Trade credit tight, but LCs sound

Ian Rogers
A popular theme in certain financial blogs over the last month, as well as in some international business media and even, somewhat hesitantly, the venerable shipping newspaper Lloyds List, is that banks are refusing to honour letters of credit, or that at least some banks are for some customers.

Trying to pin down evidence for this claim is difficult and there may not be any.

John Collins, chief credit officer of Export Finance and Insurance Corp said: "The rumours are rife, but I've not been able to track down anyone with any direct experience."

John Rumpler, head of trade credit insurance at QBE said the widespread claim was simply false.
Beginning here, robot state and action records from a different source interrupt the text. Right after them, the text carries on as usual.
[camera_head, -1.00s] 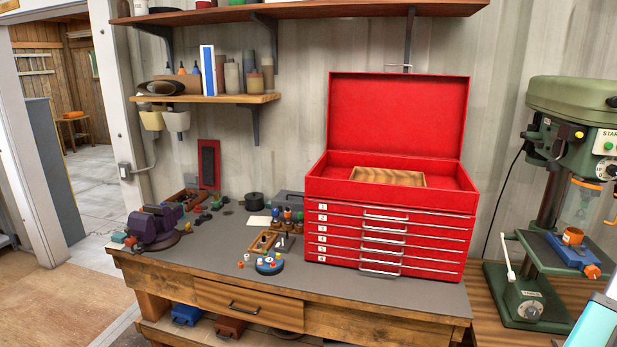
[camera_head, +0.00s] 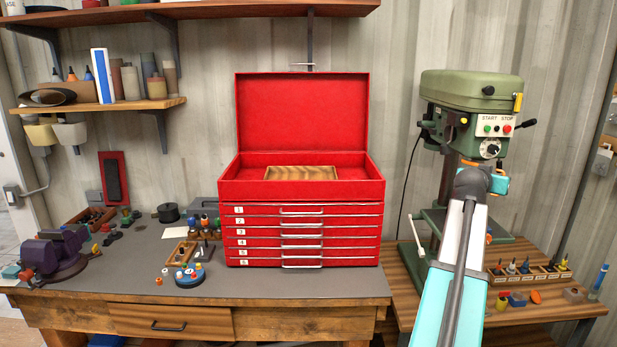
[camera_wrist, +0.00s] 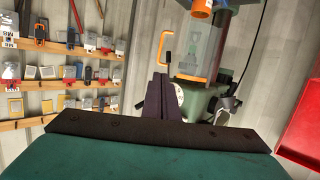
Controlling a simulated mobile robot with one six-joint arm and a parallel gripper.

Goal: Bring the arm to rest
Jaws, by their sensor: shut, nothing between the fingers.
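My arm (camera_head: 455,255) reaches up in front of the green drill press (camera_head: 472,90) at the right of the head view. Its far end covers part of the press, and the fingers cannot be made out there. In the wrist view my gripper (camera_wrist: 166,78) shows as dark fingers closed together, with nothing held. The drill press's clear guard and orange parts (camera_wrist: 194,79) show behind the fingers, apart from them as far as I can tell.
The red tool chest (camera_head: 303,190) stands open-lidded on the workbench (camera_head: 310,287), its drawers shut. A purple vise (camera_head: 55,252) sits at left. A bit rack (camera_head: 530,275) is on the right table. Racks of small parts (camera_wrist: 70,70) line the wrist view's left.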

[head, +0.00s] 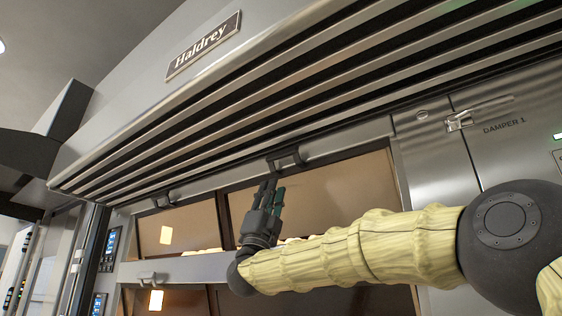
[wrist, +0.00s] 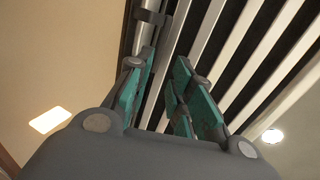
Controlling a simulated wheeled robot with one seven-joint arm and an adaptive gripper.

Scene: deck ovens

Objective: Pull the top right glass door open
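The top right glass door (head: 330,200) is a tan-lit pane in the upper row of the oven front, and it looks shut. Its short metal handle (head: 286,158) is at its top edge, towards the left; a dark bracket with a metal bar (wrist: 150,17) shows in the wrist view. My gripper (head: 268,183) points up just below and left of the handle, in front of the door. In the wrist view its green-padded fingers (wrist: 168,65) are spread apart with nothing held. Whether the fingertips touch the handle I cannot tell.
A slatted hood (head: 300,85) with a Haldrey plate juts out above the doors. The top left door (head: 175,232) and a lower row of doors (head: 350,300) are close by. A steel panel with a damper pull (head: 460,122) is at the right.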

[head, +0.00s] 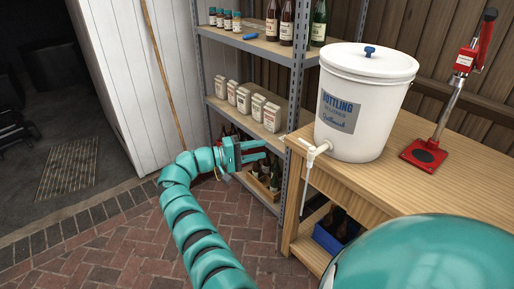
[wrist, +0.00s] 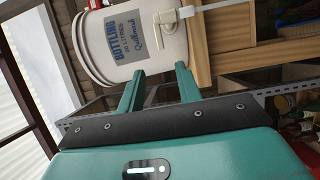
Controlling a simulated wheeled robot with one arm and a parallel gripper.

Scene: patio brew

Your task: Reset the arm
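My gripper (head: 262,151) is at the end of my teal arm, left of the wooden bench in the head view. Its two fingers are apart with nothing between them. In the wrist view the open gripper (wrist: 160,88) points toward the white bottling bucket (wrist: 140,40), with space between the fingertips. The bucket (head: 365,105) stands on the bench, lidded, with a spigot (head: 313,155) on its lower left. The arm reaches forward over the brick floor.
A metal shelf (head: 262,125) with bottles and small packets stands behind my gripper. The wooden bench (head: 430,165) holds a red bottle capper (head: 450,100). A blue crate (head: 330,238) sits on its lower shelf. Brick floor (head: 110,240) is clear at the left.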

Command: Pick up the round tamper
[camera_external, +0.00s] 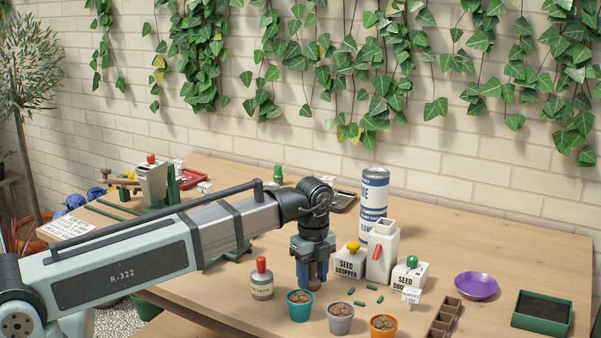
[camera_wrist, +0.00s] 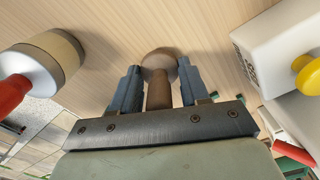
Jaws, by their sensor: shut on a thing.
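The round tamper (camera_wrist: 159,92) is a brown wooden piece with a rounded end. In the wrist view it stands between the two blue fingers of my gripper (camera_wrist: 158,90), which are shut on it. In the outside view my gripper (camera_external: 312,280) points down over the table behind the small pots, and the tamper shows only as a narrow brown strip, mostly hidden by the fingers. I cannot tell whether the tamper touches the table.
A red-topped shaker (camera_external: 262,280) stands left of my gripper. A seed dropper with a yellow knob (camera_external: 350,262) is close on the right. Teal (camera_external: 299,309), grey (camera_external: 340,322) and orange (camera_external: 383,329) pots stand in front. A purple dish (camera_external: 476,286) lies right.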

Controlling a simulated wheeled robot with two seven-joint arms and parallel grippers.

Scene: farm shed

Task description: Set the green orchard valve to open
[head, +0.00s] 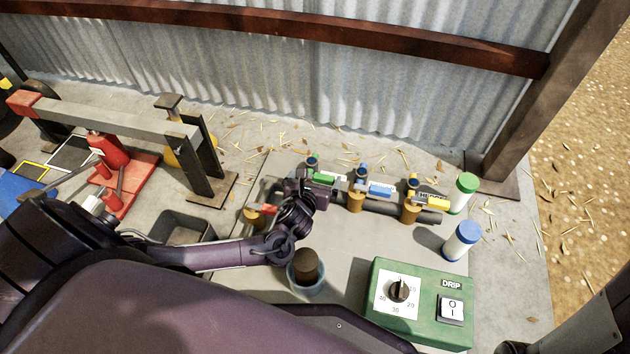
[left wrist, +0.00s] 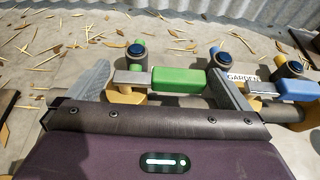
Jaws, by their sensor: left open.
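The green valve handle (head: 321,178) sits on the left valve of the pipe row. In the left wrist view the green handle (left wrist: 178,80) lies crosswise between my two fingers, with its bare metal lever to the left. My left gripper (head: 307,185) is open, one finger at each end of the handle. It also shows in the left wrist view (left wrist: 162,86); whether a finger touches the handle I cannot tell. The blue valve handle (head: 380,188) and the yellow valve handle (head: 437,201) stand to the right. My right gripper does not show.
A green DRIP box (head: 418,310) with dial and switch stands in front right. A green-capped bottle (head: 463,193) and a blue-capped bottle (head: 461,241) stand at the right. A pot (head: 306,268) is beside my left arm. A red jack (head: 112,165) is far left.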

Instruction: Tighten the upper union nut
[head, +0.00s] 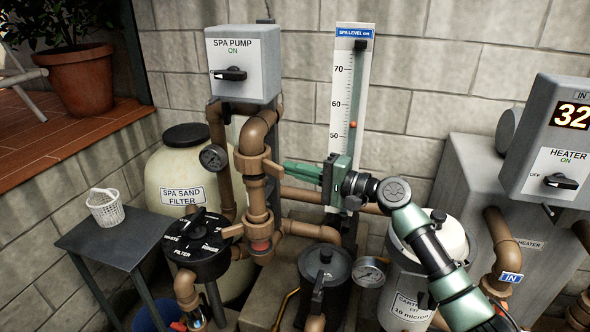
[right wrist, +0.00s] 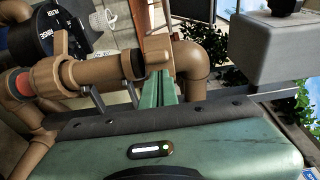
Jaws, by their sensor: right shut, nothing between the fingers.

On the other hand trade credit is tightening, just as the availability of all credit is tightening.

Australian banks contacted about this debate acknowledge the rumours but say they have seen no evidence during the current crisis that any bank has refused to pay under an LC.  

It is, however, fair to say that banks are being extremely careful to ensure that documents presented comply completely with the terms of the LCs before agreeing to payment.

Given the large fall in commodity prices, it is also plausible that in some countries buyers and their banks may be intentionally looking for document discrepancies in order to force exporters to renegotiate pricing.

This latter theme is attracting more attention.

The World Trade Organisation overnight held a meeting with 30 participants in Geneva to investigate restrictions on trade credit that have paralysed commodities shipments and accelerated a dramatic collapse in bulk carrier charter rates.

The Baltic Exchange will hold a meeting of vessel owners, traders and charterers in London on 19 November. Italian ship owners met in Naples early last week.